— Start —

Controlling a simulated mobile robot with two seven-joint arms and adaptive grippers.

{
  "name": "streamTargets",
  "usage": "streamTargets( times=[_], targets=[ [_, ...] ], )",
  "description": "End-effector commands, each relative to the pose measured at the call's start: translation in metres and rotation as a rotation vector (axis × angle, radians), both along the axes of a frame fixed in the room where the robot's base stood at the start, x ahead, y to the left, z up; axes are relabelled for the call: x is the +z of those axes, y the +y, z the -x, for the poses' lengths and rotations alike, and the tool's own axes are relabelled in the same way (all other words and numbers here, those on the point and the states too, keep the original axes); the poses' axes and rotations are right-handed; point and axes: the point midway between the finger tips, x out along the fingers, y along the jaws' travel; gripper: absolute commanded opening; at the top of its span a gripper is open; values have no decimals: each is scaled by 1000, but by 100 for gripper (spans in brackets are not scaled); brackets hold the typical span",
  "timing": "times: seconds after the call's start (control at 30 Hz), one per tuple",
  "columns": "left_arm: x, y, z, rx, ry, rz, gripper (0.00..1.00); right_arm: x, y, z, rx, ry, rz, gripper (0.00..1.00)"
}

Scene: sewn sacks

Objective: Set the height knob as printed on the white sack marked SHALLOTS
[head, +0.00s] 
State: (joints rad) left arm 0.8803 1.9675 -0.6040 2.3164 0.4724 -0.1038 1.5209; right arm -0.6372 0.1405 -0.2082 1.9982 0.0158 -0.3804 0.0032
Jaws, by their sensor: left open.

— End —

_Set exercise_: Write each line above out exactly.

_Correct output_:
Controlling a simulated mobile robot with two seven-joint arms and adaptive grippers.

{
  "name": "streamTargets",
  "usage": "streamTargets( times=[_], targets=[ [_, ...] ], )",
  "description": "End-effector commands, each relative to the pose measured at the call's start: translation in metres and rotation as a rotation vector (axis × angle, radians), both along the axes of a frame fixed in the room where the robot's base stood at the start, x ahead, y to the left, z up; axes are relabelled for the call: x is the +z of those axes, y the +y, z the -x, for the poses' lengths and rotations alike, and the tool's own axes are relabelled in the same way (all other words and numbers here, those on the point and the states too, keep the original axes); the poses' axes and rotations are right-handed; point and axes: the point midway between the finger tips, x out along the fingers, y along the jaws' travel; gripper: absolute commanded opening; at the top of its span a gripper is open; values have no decimals: each is scaled by 1000, but by 100 for gripper (spans in brackets are not scaled); brackets hold the typical span",
  "timing": "times: seconds after the call's start (control at 30 Hz), one per tuple",
  "columns": "left_arm: x, y, z, rx, ry, rz, gripper (0.00..1.00); right_arm: x, y, z, rx, ry, rz, gripper (0.00..1.00)"
}

Scene: sewn sacks

Objective: Set the height knob as printed on the white sack marked SHALLOTS
[head, +0.00s] 
State: (joints rad) left arm 0.8803 1.9675 -0.6040 2.3164 0.4724 -0.1038 1.5209; right arm -0.6372 0.1405 -0.2082 1.9982 0.0158 -0.3804 0.0032
Jaws, by their sensor: left open.

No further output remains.